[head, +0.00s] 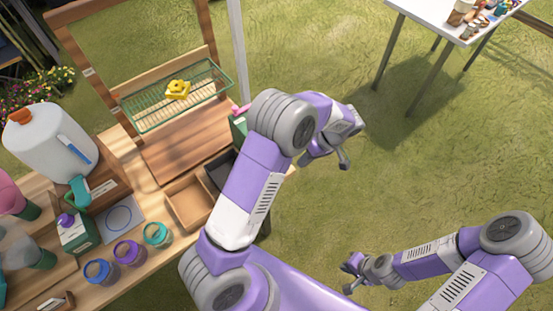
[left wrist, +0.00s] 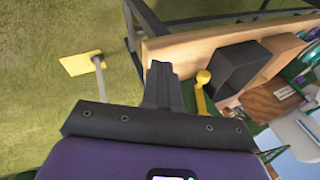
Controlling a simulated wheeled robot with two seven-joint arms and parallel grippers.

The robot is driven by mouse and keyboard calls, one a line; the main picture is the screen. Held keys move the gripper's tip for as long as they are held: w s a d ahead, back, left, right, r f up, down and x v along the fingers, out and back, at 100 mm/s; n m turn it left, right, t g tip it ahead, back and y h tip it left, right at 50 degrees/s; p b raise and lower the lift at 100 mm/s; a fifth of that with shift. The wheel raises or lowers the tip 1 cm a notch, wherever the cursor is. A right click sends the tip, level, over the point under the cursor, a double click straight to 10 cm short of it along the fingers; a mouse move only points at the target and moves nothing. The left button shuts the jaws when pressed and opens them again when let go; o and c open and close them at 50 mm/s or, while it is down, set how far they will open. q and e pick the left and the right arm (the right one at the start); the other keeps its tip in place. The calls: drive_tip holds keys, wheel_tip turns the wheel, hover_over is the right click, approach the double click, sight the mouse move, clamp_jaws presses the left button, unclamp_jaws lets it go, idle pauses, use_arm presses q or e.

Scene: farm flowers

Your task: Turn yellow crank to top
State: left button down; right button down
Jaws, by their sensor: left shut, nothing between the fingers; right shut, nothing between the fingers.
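A yellow crank (left wrist: 203,78) with a round knob and a short arm shows in the left wrist view, beside the wooden table's edge and just right of my left gripper (left wrist: 160,72). The gripper looks apart from it. The crank's lower part is hidden behind my gripper's body. I cannot make out the crank in the head view, where my left arm covers part of that area. My left gripper (head: 344,163) is shut and empty, hanging over grass right of the table. My right gripper (head: 349,280) is shut and empty over grass at the lower right.
A dark box (left wrist: 242,66) sits by the table edge near the crank. A yellow plate on a pale rod (left wrist: 80,63) stands over grass at left. A green wire basket (head: 150,122), a white jug (head: 45,150) and cups crowd the wooden table.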

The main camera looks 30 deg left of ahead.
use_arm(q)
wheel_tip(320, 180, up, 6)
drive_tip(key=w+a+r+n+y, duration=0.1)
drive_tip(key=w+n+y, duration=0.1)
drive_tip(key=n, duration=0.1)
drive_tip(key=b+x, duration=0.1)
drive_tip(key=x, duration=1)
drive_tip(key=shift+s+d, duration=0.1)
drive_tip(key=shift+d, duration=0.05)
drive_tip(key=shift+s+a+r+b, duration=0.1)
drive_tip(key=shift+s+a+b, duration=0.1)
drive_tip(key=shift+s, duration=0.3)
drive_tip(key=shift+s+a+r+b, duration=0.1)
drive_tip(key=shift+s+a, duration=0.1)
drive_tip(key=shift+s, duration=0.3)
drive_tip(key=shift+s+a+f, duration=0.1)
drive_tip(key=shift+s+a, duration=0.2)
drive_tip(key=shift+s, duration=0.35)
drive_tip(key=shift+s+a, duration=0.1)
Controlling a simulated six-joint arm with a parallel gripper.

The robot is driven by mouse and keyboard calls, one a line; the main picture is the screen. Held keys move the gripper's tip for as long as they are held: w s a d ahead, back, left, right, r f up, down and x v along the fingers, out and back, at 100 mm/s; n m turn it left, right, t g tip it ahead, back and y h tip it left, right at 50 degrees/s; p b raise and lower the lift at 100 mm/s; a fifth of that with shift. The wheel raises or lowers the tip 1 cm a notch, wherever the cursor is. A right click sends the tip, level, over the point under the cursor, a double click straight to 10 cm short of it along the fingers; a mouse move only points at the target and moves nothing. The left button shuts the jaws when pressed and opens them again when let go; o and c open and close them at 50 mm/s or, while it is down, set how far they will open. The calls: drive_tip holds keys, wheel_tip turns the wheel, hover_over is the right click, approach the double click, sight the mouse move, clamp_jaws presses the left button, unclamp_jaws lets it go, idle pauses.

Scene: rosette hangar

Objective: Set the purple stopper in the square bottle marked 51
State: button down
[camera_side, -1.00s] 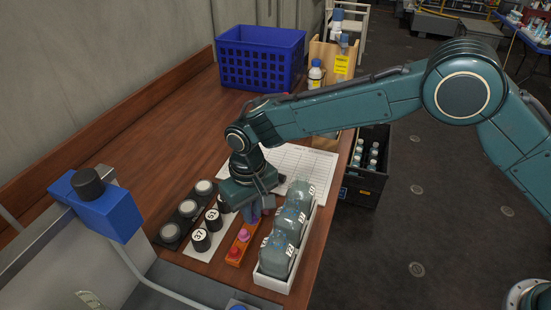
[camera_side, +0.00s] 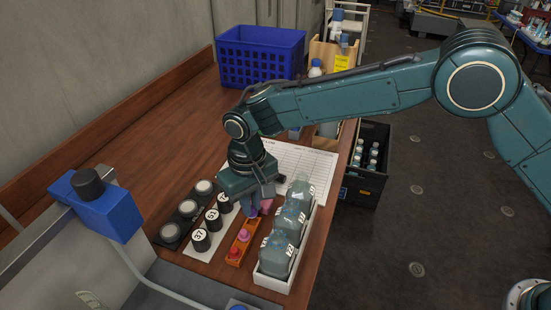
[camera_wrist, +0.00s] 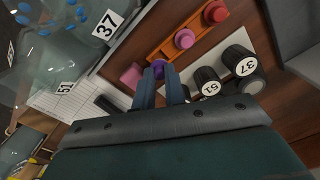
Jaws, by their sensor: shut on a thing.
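My gripper (camera_side: 251,206) is shut on the purple stopper, which shows between the fingertips in the wrist view (camera_wrist: 157,66). It holds the stopper at the far end of the orange rack (camera_side: 231,262); whether they touch cannot be told. The square bottle marked 51 (camera_wrist: 66,88) is at the left in the wrist view, apart from my gripper. A bottle marked 37 (camera_wrist: 105,27) is nearer the rack. In the side view, the clear square bottles stand in a white tray (camera_side: 271,284) right of the rack; part of that row is hard to read.
A pink stopper (camera_wrist: 184,39) and a red one (camera_wrist: 215,12) sit in the rack. Another pink stopper (camera_wrist: 131,75) is close beside my fingers. Black round jars marked 37 (camera_side: 200,239) and 51 (camera_side: 213,219) stand left of the rack. A blue crate (camera_side: 260,55) stands farther back.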

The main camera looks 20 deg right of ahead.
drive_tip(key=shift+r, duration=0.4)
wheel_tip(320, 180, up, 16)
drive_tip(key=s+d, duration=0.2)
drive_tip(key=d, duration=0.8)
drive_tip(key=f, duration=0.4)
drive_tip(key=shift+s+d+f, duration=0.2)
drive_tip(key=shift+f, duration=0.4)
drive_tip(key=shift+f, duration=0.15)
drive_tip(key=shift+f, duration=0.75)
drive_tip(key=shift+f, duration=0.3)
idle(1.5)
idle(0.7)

★ ★ ★ ★ ★ ★ ★

> [AIM OF THE TASK]:
Copy every line of the listing containing the string "parallel".

> [FULL OUTPUT]:
Controlling a simulated wheeled robot with two seven-joint arms and parallel grippers.
Controlling a simulated six-joint arm with a parallel gripper.

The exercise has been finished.